13 de dezembro de 2008

A CHAMA E A SOMBRA


Nei Duclós

Pode ser coincidência, mas o significado do nome próprio dinamarquês Citronen pode ser, graças a uma variação etimológica, o mesmo da palavra francesa Citröen: “todos por um”, segundo especialistas em sânscrito. Citronen é o nome de um herói da Dinamarca da Segunda Guerra. Junto com Flammen (chama), fez parte de uma equipe de resistência ao nazismo, eliminando colaboradores no país ocupado. O recente filme Flammen & Citronen (2008), de Ole Cristhian Madsen, é uma revisita ao mito que se formou ao redor dessa dupla de matadores, enterrados com honras depois da derrota alemã, quando foram retirados de uma vala comum para serem colocados no panteon dos heróis da pátria.

O filme é uma apurada sucessão de imagens de alta intensidade visual e dramática. As cores carregadas em contrastes gritantes fazem dele um noir do século 21: lâmpadas fortes sobre escrivaninhas minuciosamente produzidas, paisagens maravilhosas de céu, mar e grama que duelam com automóveis de cores berrantes, Estocolmo e Copenhagen esplendorosas na sua frieza incendiada pela ação e personagens sinistros em armadilhas mortais fazem desse lançamento internacional um acontecimento importante, mesmo quem seja considerado longo demais, confuso muitas vezes e com situações forçadas em algumas partes.

O que vale é essa atualização do imaginário do país.

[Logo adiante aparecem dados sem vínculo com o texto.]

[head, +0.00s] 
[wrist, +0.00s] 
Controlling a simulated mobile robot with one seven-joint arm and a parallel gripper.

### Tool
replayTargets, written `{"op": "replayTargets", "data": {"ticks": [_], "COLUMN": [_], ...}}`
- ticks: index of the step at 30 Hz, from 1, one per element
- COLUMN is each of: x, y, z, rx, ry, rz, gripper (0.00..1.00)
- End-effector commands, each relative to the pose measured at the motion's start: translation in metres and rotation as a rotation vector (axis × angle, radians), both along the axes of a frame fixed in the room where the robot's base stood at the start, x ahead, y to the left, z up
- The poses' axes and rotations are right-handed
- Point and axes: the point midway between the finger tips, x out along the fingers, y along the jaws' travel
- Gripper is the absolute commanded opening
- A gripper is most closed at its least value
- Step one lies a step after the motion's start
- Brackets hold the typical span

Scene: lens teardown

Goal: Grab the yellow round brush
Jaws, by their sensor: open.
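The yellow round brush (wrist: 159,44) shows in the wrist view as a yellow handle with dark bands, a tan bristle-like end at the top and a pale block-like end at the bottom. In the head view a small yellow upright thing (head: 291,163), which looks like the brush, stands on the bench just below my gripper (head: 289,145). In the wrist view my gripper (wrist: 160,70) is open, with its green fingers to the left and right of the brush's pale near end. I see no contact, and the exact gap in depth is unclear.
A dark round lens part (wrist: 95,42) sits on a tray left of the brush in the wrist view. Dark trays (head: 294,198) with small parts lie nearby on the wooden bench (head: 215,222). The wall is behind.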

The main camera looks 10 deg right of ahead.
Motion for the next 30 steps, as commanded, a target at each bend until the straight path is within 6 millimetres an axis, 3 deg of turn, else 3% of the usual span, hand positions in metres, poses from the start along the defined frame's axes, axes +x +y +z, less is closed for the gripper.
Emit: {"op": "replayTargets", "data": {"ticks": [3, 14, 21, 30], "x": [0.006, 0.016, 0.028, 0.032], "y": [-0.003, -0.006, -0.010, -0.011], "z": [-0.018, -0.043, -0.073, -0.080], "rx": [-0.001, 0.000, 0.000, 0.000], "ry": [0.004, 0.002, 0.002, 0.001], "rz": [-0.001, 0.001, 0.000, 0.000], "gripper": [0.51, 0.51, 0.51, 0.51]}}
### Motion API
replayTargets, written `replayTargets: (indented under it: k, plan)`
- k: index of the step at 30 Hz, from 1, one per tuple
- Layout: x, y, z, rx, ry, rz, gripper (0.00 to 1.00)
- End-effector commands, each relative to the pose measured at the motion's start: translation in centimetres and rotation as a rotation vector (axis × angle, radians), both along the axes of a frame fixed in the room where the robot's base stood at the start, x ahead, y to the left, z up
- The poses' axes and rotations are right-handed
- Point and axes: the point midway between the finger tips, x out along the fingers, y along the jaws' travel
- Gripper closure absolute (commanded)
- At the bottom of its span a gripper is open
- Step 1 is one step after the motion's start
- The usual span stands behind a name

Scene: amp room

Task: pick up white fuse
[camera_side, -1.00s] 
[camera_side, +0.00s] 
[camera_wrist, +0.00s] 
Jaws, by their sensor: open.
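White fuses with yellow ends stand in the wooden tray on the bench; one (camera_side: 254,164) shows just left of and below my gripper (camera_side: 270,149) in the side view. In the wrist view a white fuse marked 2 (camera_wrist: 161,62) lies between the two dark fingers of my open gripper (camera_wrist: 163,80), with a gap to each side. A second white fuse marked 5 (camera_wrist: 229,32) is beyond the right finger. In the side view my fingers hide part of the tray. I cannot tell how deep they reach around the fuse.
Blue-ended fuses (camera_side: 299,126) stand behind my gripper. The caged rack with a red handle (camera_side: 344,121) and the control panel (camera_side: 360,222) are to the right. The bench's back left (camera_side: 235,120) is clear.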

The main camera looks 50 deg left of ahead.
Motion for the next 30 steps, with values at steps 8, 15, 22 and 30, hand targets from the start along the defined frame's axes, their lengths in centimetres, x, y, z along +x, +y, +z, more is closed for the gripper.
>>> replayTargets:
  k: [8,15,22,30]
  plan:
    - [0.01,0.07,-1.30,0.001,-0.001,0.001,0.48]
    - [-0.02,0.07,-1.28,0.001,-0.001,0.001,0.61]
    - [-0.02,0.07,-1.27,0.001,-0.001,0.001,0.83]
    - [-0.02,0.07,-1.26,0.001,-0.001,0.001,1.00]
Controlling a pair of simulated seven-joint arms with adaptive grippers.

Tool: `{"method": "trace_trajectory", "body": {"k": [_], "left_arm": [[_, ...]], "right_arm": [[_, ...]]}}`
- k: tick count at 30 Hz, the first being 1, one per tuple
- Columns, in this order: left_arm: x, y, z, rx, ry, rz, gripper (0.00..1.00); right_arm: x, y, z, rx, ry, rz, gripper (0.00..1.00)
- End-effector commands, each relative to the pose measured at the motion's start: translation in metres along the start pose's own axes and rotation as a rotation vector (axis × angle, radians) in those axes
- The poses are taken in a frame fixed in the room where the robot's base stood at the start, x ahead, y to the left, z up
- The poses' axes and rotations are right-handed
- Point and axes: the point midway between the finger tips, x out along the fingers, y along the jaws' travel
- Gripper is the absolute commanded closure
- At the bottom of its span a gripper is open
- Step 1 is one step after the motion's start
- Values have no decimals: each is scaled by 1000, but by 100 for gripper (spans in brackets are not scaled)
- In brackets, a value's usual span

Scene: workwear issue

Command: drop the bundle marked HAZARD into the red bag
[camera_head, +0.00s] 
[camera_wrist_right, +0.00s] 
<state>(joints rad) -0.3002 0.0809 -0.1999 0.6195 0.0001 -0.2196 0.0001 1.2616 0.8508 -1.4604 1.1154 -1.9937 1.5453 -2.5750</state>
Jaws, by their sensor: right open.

A ultra-sofisticada e culta Dinamarca não poderia produzir um panegírico, já que se trata de uma democracia de verdade e lá houve uma guerra ferocíssima que marcou a população. A abordagem é sobre a omissão diante da humilhação, a necessidade de reagir, mas como? Os dois heróis se prestam ao jogo dos assassinatos, apesar de Flammen (interpretado por Thure Lindhardt) ser um brilhante aluno e Citronen (Mads Mikkelsen) um pai de família incapaz de matar uma pessoa. As contingências empurram os dois idealistas para o crime. Esse idealismo – a chama segurada pela sombra, a ação carregada pela idéia de nação, o tiro amparado pela resistência – é que faz reviver o heroísmo.

Eles podem ainda ser lembrados de maneira solene, apesar de terem caído em todas as arapucas, matado inocentes sem saber, se prestarem a um serviço sujo enquanto os facínoras do serviço secreto inglês, entre outros comerciantes, dividiam os lucros. Os campos se confundem na luta desigual entre a individualidade e a corporação. A dúvida é encarnada na figura da mulher (a personagem Ketty Selmer, interpretada por Stine Stengade), a agente dupla que acaba delatando o amante procurado a peso de ouro. A traição feminina e a solidariedade encarnada pela dupla masculina são recorrentes no cinema europeu e americano. Como a confirmar a função de Eva seduzida pela serpente e o trouxa que acaba provando a maçã envenenada. Mas esse lugar comum não tira o mérito do filme.

Citronen usa capa preta, chapéu escuro enterrado na testa, enquanto o cabelo loiro de Flamme navega pelos corredores e ruas, armado de chispas de uma revolução que ficou inacabada. A chama e a sombra convivem com seus equívocos até o fim, sem conseguir mudar nada. O objetivo era matar todo nazista que tivesse invadido a Dinamarca e seus colaboradores. O projeto não deu certo. Os heróis se enredaram na própria cegueira diante da complexidade do conflito. Isso é recuperado de maneira poderosa pelo cineasta Madsen, que foca o heroísmo possível nesta época de transparências.

Não cabem mais na cultura de hoje heróis vistos como antigamente, impolutos, sem nenhuma mancha, sem sua natureza humana, escassa e precária. Ao mesmo tempo, não podemos sucumbir ao jogo de achincalhes diante dos que arriscaram a vida em nome de uma idéia fundamental da sobrevivência, a nação.

Longa vida aos heróis da pátria. Mesmo com todos os defeitos, eles se destacam no mundo com sua natureza dupla, entre iluminação e a névoa, entre o ideal e a prática, entre a certeza e a dúvida.